» Work to do
Make an exact transcription of the material, leaving out all images.

» Material
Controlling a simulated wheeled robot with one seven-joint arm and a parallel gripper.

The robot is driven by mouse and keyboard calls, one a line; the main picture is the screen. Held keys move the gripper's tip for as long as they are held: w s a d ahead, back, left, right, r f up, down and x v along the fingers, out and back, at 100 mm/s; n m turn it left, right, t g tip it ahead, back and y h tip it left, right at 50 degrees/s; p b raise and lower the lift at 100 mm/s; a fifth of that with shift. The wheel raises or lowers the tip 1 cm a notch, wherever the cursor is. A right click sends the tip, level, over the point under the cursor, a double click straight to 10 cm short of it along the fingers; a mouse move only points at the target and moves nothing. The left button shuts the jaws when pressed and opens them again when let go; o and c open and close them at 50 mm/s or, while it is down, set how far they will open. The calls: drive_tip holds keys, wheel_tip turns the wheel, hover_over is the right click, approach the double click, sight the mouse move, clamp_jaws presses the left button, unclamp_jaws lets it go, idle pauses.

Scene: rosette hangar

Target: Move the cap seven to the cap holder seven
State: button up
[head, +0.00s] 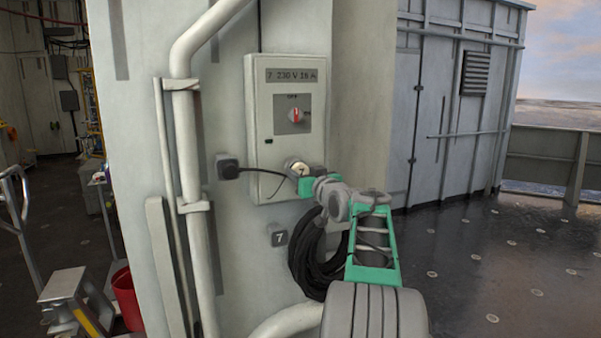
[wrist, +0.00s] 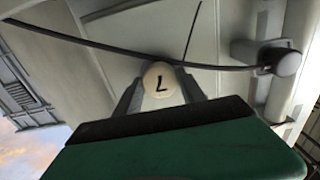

» Solution to this problem
Controlling a simulated wheeled robot with one seven-joint arm and a parallel gripper.

The robot is driven by mouse and keyboard calls, one a line; the main picture is the screen. Held keys move the gripper's tip for as long as they are held: w s a d ahead, back, left, right, r f up, down and x v along the fingers, out and back, at 100 mm/s; n m turn it left, right, t g tip it ahead, back and y h tip it left, right at 50 degrees/s; p b raise and lower the lift at 100 mm/s; a fifth of that with shift. The wheel raises or lowers the tip 1 cm a notch, wherever the cursor is. A right click sends the tip, level, over the point under the cursor, a double click straight to 10 cm short of it along the fingers; a mouse move only points at the target and moves nothing. The left button shuts the jaws when pressed and opens them again when let go; o and c open and close them at 50 mm/s or, while it is down, set how far they will open. The calls: drive_tip holds keys, wheel_tip turns the wheel, hover_over is the right click, approach the double click, sight the mouse move, clamp_jaws presses the left button, unclamp_jaws lets it go, idle pauses.

Scene: rosette hangar

Target: Move the cap seven to the cap holder seven
State: button up
[head, +0.00s] 
[wrist, +0.00s] 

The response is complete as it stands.